━━━━━ DATASET EXTRACT ━━━━━

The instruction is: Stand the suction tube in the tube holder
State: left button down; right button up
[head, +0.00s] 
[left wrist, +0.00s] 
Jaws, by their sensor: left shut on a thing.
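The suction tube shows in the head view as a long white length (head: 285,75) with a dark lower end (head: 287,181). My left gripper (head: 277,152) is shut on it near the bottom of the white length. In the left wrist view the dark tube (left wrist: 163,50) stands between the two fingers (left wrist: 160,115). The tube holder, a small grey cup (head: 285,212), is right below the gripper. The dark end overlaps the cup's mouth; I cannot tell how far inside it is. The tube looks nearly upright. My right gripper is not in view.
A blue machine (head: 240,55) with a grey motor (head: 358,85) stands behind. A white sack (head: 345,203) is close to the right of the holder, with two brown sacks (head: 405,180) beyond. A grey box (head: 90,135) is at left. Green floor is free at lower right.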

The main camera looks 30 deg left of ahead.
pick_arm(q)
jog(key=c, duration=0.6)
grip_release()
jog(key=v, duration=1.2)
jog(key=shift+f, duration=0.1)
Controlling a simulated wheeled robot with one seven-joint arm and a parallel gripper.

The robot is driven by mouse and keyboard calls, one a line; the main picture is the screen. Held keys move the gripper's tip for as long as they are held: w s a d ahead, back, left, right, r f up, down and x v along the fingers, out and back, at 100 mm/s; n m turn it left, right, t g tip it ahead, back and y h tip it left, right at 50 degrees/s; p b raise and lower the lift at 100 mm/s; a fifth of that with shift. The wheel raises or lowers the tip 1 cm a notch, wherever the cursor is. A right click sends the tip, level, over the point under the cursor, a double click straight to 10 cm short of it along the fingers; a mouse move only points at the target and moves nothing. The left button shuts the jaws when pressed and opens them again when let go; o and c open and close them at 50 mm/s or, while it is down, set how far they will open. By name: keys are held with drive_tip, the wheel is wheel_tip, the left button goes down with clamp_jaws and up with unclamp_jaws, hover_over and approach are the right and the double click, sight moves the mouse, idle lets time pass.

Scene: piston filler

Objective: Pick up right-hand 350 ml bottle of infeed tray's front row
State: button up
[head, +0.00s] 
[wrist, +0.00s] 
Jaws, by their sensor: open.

━━━━━

EXERCISE PROMPT.
Starting from the line containing "Jaws, by their sensor: left shut on a thing.", repeat each line through the end of the entries, exactly.

TASK ANSWER.
Jaws, by their sensor: left shut on a thing.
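The suction tube shows in the head view as a long white length (head: 285,75) with a dark lower end (head: 287,181). My left gripper (head: 277,152) is shut on it near the bottom of the white length. In the left wrist view the dark tube (left wrist: 163,50) stands between the two fingers (left wrist: 160,115). The tube holder, a small grey cup (head: 285,212), is right below the gripper. The dark end overlaps the cup's mouth; I cannot tell how far inside it is. The tube looks nearly upright. My right gripper is not in view.
A blue machine (head: 240,55) with a grey motor (head: 358,85) stands behind. A white sack (head: 345,203) is close to the right of the holder, with two brown sacks (head: 405,180) beyond. A grey box (head: 90,135) is at left. Green floor is free at lower right.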

The main camera looks 30 deg left of ahead.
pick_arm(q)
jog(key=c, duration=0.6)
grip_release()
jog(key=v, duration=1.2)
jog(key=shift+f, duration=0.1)
Controlling a simulated wheeled robot with one seven-joint arm and a parallel gripper.

The robot is driven by mouse and keyboard calls, one a line; the main picture is the screen. Held keys move the gripper's tip for as long as they are held: w s a d ahead, back, left, right, r f up, down and x v along the fingers, out and back, at 100 mm/s; n m turn it left, right, t g tip it ahead, back and y h tip it left, right at 50 degrees/s; p b raise and lower the lift at 100 mm/s; a fifth of that with shift. The wheel raises or lowers the tip 1 cm a notch, wherever the cursor is. A right click sends the tip, level, over the point under the cursor, a double click straight to 10 cm short of it along the fingers; a mouse move only points at the target and moves nothing. The left button shuts the jaws when pressed and opens them again when let go; o and c open and close them at 50 mm/s or, while it is down, set how far they will open. By name: keys are held with drive_tip, the wheel is wheel_tip, the left button goes down with clamp_jaws and up with unclamp_jaws, hover_over and approach are the right and the double click, sight moves the mouse, idle lets time pass.

Scene: piston filler

Objective: Pick up right-hand 350 ml bottle of infeed tray's front row
State: button up
[head, +0.00s] 
[wrist, +0.00s] 
Jaws, by their sensor: open.

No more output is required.